**Problem details:** For the records below, say how many lines contain the string "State". Give the number only.

[Start Dataset extract]

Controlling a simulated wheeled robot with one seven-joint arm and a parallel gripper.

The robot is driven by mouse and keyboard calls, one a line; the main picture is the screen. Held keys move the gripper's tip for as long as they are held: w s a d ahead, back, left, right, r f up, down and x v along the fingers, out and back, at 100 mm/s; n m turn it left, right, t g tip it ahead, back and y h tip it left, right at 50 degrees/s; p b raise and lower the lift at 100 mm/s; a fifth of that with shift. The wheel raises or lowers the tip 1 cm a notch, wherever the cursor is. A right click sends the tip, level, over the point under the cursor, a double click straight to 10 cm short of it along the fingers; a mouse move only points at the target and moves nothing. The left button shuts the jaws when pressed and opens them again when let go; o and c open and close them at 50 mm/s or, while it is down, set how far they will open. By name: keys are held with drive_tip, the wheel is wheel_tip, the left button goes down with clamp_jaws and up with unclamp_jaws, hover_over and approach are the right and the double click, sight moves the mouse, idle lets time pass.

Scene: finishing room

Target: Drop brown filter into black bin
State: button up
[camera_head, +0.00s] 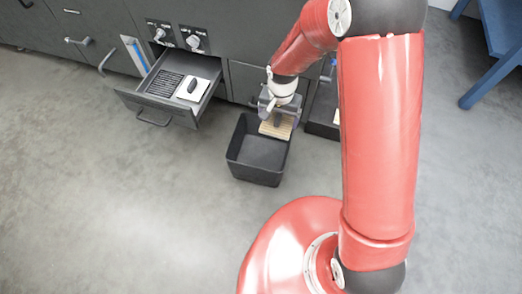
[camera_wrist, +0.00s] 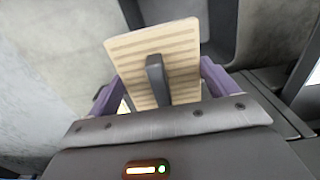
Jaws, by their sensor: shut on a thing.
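The brown filter (camera_wrist: 155,50) is a tan slatted panel with a dark grey upright handle in its middle. My gripper (camera_wrist: 157,82) is shut on the filter at that handle, with purple fingers on both sides. In the head view the filter (camera_head: 276,128) hangs at the far right part of the black bin (camera_head: 258,178). The bin is an open rectangular box on the floor, and its visible inside looks empty. In the wrist view part of a dark bin wall (camera_wrist: 222,30) shows beyond the filter. I cannot tell how far the filter is above the rim.
An open drawer (camera_head: 158,118) at the left holds a dark slatted insert and a white piece with a dark handle. Another dark open container (camera_head: 322,128) stands just right of the bin. Grey cabinets line the back. The floor at front left is clear.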

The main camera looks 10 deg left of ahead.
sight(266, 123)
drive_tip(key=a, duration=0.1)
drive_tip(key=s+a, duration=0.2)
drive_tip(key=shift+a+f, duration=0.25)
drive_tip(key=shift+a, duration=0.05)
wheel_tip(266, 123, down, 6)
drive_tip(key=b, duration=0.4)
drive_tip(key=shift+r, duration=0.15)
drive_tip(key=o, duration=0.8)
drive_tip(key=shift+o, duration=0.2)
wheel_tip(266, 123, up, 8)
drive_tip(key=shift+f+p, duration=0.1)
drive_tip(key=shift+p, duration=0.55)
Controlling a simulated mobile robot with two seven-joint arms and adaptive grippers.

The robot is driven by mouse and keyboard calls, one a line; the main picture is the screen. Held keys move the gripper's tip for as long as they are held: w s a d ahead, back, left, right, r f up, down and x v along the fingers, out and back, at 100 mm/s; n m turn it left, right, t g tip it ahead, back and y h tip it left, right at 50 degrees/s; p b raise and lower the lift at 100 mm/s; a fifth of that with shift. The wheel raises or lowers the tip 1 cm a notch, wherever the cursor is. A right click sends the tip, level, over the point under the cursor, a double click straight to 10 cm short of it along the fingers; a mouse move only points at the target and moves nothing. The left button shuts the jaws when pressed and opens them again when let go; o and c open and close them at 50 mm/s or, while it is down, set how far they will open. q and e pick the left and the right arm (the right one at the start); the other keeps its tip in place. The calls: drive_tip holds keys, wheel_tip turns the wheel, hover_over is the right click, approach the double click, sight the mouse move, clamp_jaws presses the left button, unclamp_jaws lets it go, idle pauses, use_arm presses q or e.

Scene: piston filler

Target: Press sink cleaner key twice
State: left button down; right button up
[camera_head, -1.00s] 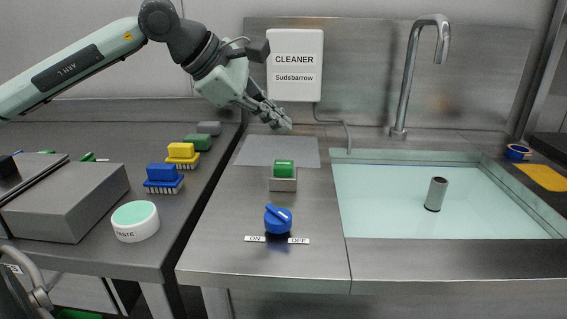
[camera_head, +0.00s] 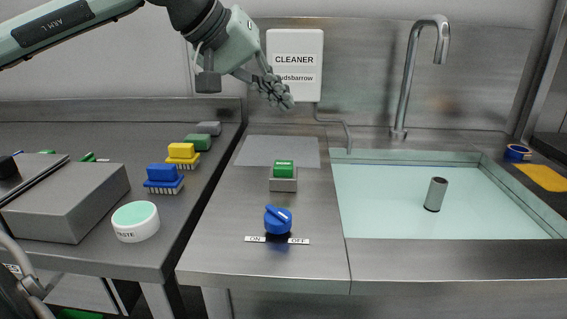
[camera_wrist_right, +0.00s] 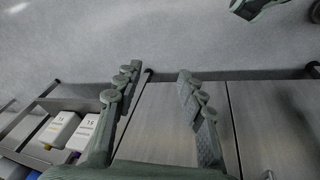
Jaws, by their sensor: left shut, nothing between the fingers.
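A small green key (camera_head: 284,167) sits on a grey block on the steel counter, in front of a grey mat area. The white dispenser labelled CLEANER Sudsbarrow (camera_head: 295,50) hangs on the back wall, its lower left partly hidden by my left gripper. My left gripper (camera_head: 283,98) is shut and empty, up in front of the dispenser's lower edge, above and apart from the green key. My right gripper (camera_wrist_right: 156,77) shows in the right wrist view, with its fingers spread and nothing between them.
A blue ON/OFF knob (camera_head: 278,219) stands in front of the key. The filled sink (camera_head: 400,220), with a grey cylinder (camera_head: 435,194) in it, and a tap (camera_head: 405,85) are at right. Brushes (camera_head: 163,178) and a paste tub (camera_head: 135,222) stand on the left counter.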

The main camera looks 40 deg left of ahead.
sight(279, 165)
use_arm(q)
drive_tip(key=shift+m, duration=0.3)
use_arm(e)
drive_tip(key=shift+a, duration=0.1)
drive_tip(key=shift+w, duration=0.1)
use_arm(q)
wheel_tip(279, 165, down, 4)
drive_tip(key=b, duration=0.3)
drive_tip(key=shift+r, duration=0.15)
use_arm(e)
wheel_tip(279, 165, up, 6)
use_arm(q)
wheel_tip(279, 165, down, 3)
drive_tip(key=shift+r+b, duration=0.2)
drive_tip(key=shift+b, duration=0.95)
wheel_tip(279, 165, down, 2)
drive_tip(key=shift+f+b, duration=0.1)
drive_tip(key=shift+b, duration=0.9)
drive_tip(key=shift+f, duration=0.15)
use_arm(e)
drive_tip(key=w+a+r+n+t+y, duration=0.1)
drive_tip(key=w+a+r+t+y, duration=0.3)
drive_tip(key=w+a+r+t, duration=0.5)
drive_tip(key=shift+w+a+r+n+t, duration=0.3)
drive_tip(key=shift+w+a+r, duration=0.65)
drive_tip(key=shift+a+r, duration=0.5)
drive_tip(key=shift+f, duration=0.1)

[End Dataset extract]

**Problem solution:** 2